HOW PAYOFF DIAGRAMS WORK
Plain English
Think of a payoff diagram like a road map for a road trip. The horizontal mile markers are possible stock prices on expiration day. The vertical elevation markers show your cash position: above sea level is profit, below is loss. Your strategy is the route line — where it climbs you make money, where it dips you lose. Knowing this map lets you decide whether the journey is worth the gas and whether the mountains of risk are too steep before you ever put the car in drive.
Going deeper
A payoff diagram plots P(S_T) on the y-axis (dollars of profit or loss at expiration) against every possible stock price S_T on the x-axis. For a single long call purchased for premium C with strike K: P(S_T) = max(0, S_T − K) × 100 − C × 100. Below K the option is OTM, intrinsic value is zero, and the graph is a flat line at −C×100 (max loss). At S_T = K + C the line crosses zero — the expiration breakeven. Above that, profit rises one-for-one with the stock. For a credit spread, the diagram has a flat profit region, two slope segments, and two flat loss regions — the 'tent' shape.
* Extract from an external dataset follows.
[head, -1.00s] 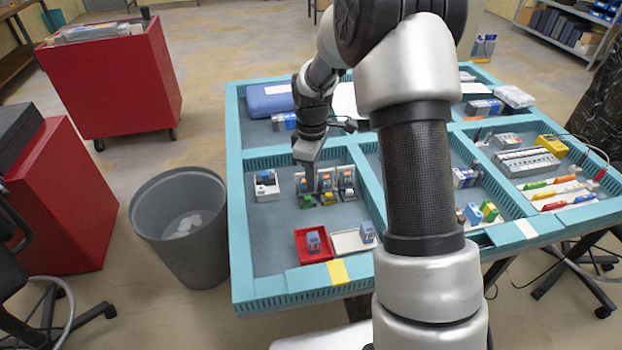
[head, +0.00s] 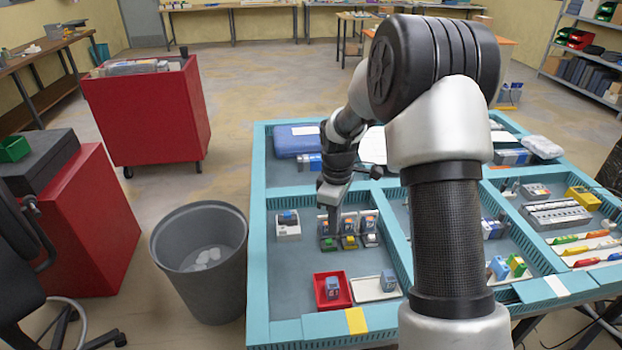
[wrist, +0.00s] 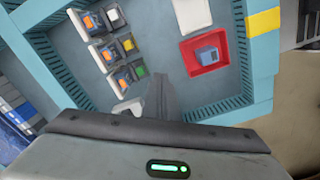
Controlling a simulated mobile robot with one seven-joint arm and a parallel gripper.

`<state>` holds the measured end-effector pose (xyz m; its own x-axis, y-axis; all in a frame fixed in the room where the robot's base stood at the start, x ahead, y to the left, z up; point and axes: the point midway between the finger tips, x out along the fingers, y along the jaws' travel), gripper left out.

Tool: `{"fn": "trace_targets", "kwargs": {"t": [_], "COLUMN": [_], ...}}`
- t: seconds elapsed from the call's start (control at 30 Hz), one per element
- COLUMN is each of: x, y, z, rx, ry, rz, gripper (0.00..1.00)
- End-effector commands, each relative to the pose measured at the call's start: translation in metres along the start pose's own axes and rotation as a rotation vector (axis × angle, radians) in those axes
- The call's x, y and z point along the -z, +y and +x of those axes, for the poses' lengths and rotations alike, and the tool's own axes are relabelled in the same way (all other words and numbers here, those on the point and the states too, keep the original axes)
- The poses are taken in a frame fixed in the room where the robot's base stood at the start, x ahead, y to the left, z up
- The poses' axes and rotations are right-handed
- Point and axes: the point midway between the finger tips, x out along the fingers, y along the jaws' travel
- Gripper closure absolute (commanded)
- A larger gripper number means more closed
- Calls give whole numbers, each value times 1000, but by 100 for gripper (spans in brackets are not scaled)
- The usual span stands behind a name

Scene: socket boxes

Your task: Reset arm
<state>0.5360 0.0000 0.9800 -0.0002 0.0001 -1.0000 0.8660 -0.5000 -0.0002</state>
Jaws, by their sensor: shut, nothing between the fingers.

For a long straddle, the diagram is V-shaped with the vertex (max loss) at the strike and profit extending in both directions beyond the breakeven prices. Reading payoff diagrams quickly tells you: max loss, max profit, breakeven(s), and directional bias at a glance.
Examples
Long Call on AAPL
Buy 1 AAPL 190 call for $4.00. Below $190: flat loss of −$400. Breakeven = $194. At $205: profit = ($205 − $190) × 100 − $400 = $1,100. The diagram shows unlimited upside and a flat left tail — classic long-call shape.
Bull Call Debit Spread
Buy MSFT 320 call at $6.50, sell 330 call at $3.10. Net debit = $3.40 ($340). Below $320: max loss −$340. Breakeven = $323.40. Above $330: max profit = ($10 − $3.40) × 100 = $660. The diagram shows a rising slope only between the two strikes, then a flat profit plateau — classic vertical spread shape.
Iron Condor
Sell SPY 410/400 put spread for $1.20, sell 440/450 call spread for $1.05. Total credit = $2.25. Max profit $225 if SPY settles between $410 and $440. Left max loss = $775 if SPY ≤ $400. Right max loss = $775 if SPY ≥ $450. The diagram shows a flat profit plateau with two descending wings — the tent shape that defines all credit condors.